Sep. 20, 2013 at 8:38 AM ET
Pope Francis is starting to turn public perception of the Catholic Church in a more positive direction, a leading American Catholic cleric said Friday.
The pope laid out a more pastoral vision, one with less of a doctrinal focus, during an interview published Thursday that said the church cannot focus only on the issues of abortion, contraception and gay marriage.
The pope turned the interview into “an amazingly effective teachable opportunity” for Catholic leaders, said Cardinal Timothy Dolan, president of the U.S. Conference of Catholic Bishops, by deemphasizing controversial issues that have dominated church politics for more than a generation.
“He’s asking for a fresh strategy. What he’s saying is that sometimes if we come across as negative, as complaining too much, we lose the folks,” he told TODAY’s Savannah Guthrie. “We got to be positive, we got to be fresh, we got to be affirming. And if we emphasize the essentials, all the other principles are going to flow from it, the practical applications.
"I think he's on to something.

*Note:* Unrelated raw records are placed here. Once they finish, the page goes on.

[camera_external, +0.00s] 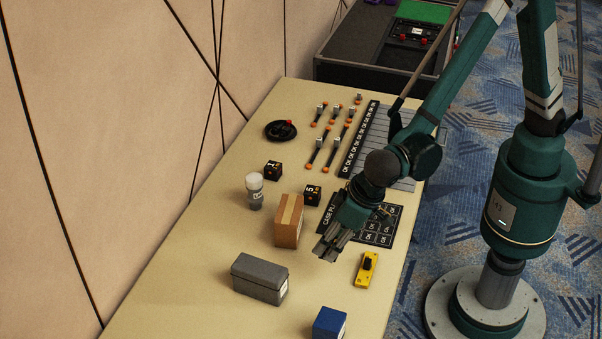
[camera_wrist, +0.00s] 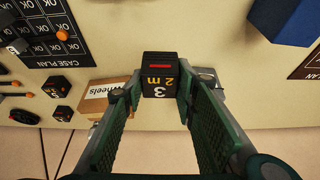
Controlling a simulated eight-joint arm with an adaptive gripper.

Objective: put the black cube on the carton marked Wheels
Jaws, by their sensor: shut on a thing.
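My gripper (camera_wrist: 160,82) is shut on a black cube (camera_wrist: 158,88) with yellow markings and a red bar, held between the two green-padded fingers.
Two other black cubes (camera_external: 273,171) (camera_external: 312,195) stand behind the carton, near a clear jar (camera_external: 254,191). A grey box (camera_external: 260,278), a yellow tool (camera_external: 366,269) and a blue box (camera_external: 329,323) are in front. The black case-plan mat (camera_external: 383,232) lies right.

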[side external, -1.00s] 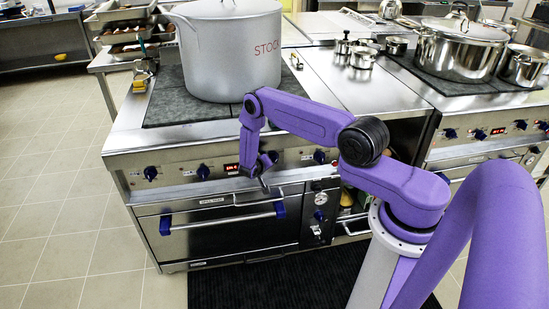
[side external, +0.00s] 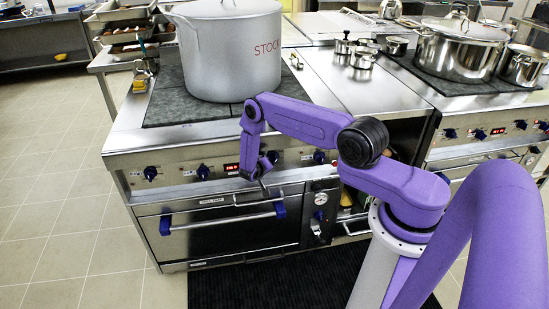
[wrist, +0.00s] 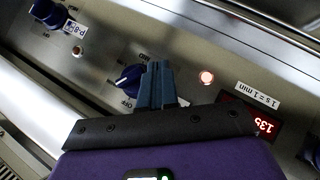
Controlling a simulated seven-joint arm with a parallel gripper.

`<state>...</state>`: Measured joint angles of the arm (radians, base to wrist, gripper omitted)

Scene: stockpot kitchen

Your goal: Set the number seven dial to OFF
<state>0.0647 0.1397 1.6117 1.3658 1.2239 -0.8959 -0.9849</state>
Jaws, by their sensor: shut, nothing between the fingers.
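In the wrist view, a blue dial (wrist: 130,78) sits on the steel control panel, with OFF printed near its lower edge. My gripper (wrist: 158,72) is shut and empty, its fingertips overlapping the dial's right side in the picture. I cannot tell whether they touch it. The fingers hide part of the dial and any number label it has. A second blue dial (wrist: 47,12) is at the top left, with a tag that looks like P-8. In the side view, my gripper (side external: 264,188) is in front of the panel, just below a dial (side external: 272,157).
More blue dials (side external: 150,173) line the range front. The oven handle (side external: 222,218) juts out below my gripper. A large stockpot (side external: 225,60) stands on the cooktop.

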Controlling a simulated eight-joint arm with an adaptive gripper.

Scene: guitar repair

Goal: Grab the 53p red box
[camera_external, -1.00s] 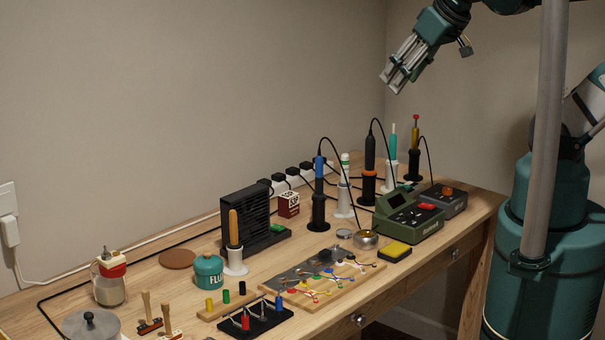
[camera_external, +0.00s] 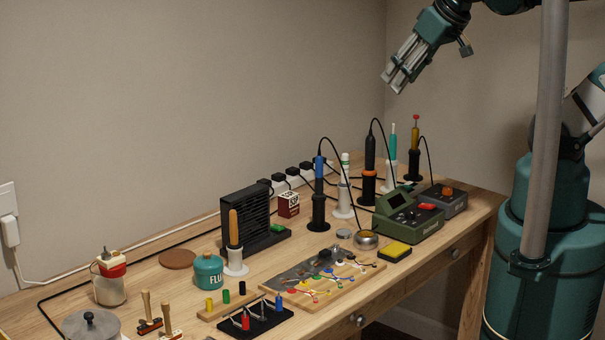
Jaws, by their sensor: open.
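The red box (camera_external: 288,204) is small, with white markings too small to read surely. It stands on the wooden bench toward the back, between the black slatted unit (camera_external: 250,218) on its left and the black-handled iron with a blue top (camera_external: 319,190) on its right. My gripper (camera_external: 392,80) is open and empty. It hangs high above the bench at the upper right, well away from the box, with its fingers pointing down and left.
A power strip with black plugs (camera_external: 292,176) runs behind the box. Several upright irons in stands and a green soldering station (camera_external: 408,215) fill the right side. A board with coloured parts (camera_external: 322,280) lies in front. Cables cross the bench (camera_external: 150,325).

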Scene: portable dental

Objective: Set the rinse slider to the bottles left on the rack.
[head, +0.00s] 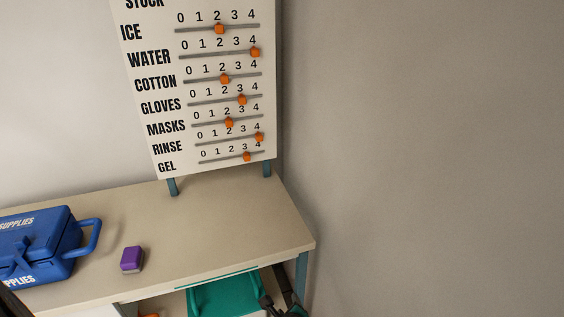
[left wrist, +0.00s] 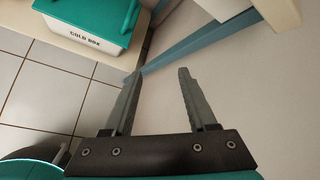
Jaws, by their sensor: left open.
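The rinse slider (head: 259,137) is an orange knob on the RINSE track of the white stock board (head: 140,90) in the head view. It sits at the right end, by the 4. My left gripper (head: 275,288) is dark and small at the bottom of the head view, below the tabletop's front edge and well below the board. In the left wrist view its two grey fingers (left wrist: 158,74) are apart with nothing between them. The rack and its bottles are not in view. My right gripper is not seen.
A blue supplies case (head: 40,240) and a purple block (head: 132,259) are on the table (head: 210,225). Other orange sliders line the board. A teal-lidded cold box (left wrist: 90,30) is under the table, beside a blue leg (left wrist: 195,42). The tabletop before the board is clear.

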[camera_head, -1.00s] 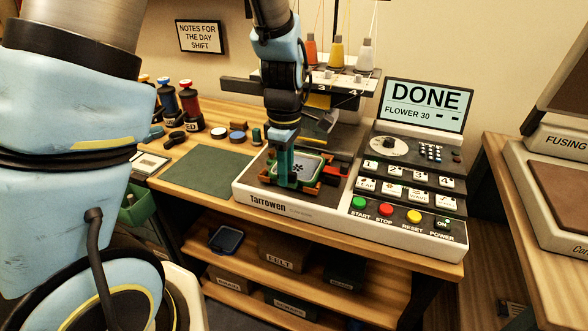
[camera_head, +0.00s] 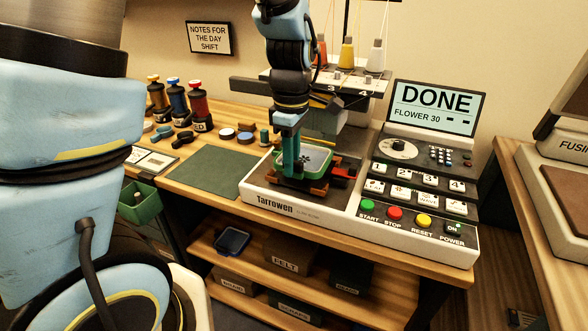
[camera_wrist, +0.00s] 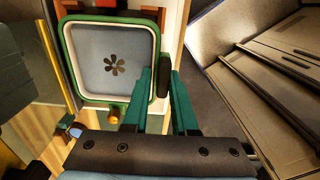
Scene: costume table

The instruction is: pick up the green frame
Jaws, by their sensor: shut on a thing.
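The green frame (camera_head: 317,159) is a rounded square holding pale cloth with a dark flower on it. In the head view it is just above the bed of the embroidery machine (camera_head: 262,202), over brown holders (camera_head: 312,188). My gripper (camera_head: 291,168) is at its left side with the fingers pointing down. In the wrist view the frame (camera_wrist: 68,52) fills the upper left, and my teal fingers (camera_wrist: 161,80) are closed at its right edge, around a dark tab. The fingers partly hide the frame's near side in the head view.
The machine's screen (camera_head: 434,107) reads DONE, FLOWER 30. A red part (camera_head: 342,173) lies right of the frame, and the machine's head overhangs behind. A dark green mat (camera_head: 205,172) lies clear to the left.

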He's a good teacher."
In his interview with a group of Jesuit journals, the pontiff acknowledged that he has not spoken extensively about abortion and homosexuality but said the church should not discuss those issues excessively but rather “in a context.”
In July, he also drew attention for saying that the church must treat everyone, including gays, with dignity, saying, “who am I to judge them?” The interviews have drawn great opportunity for discussion, Dolan said.
“This man, Pope Francis, has given the Church a front-burner position in the life of the world that we know,” he said. “We bishops, we priests, we lay leaders of the church — we’ve got the opportunity now to help him clarify and present, in a fresh and vigorous way, the teaching of the church because all of a sudden, everybody’s interested.”
The pope's interview was published on the six-month anniversary of his installation, Dolan said, noting the numerous conversations the pontiff has generated about church teachings.
"This guy's batting a thousand," he said.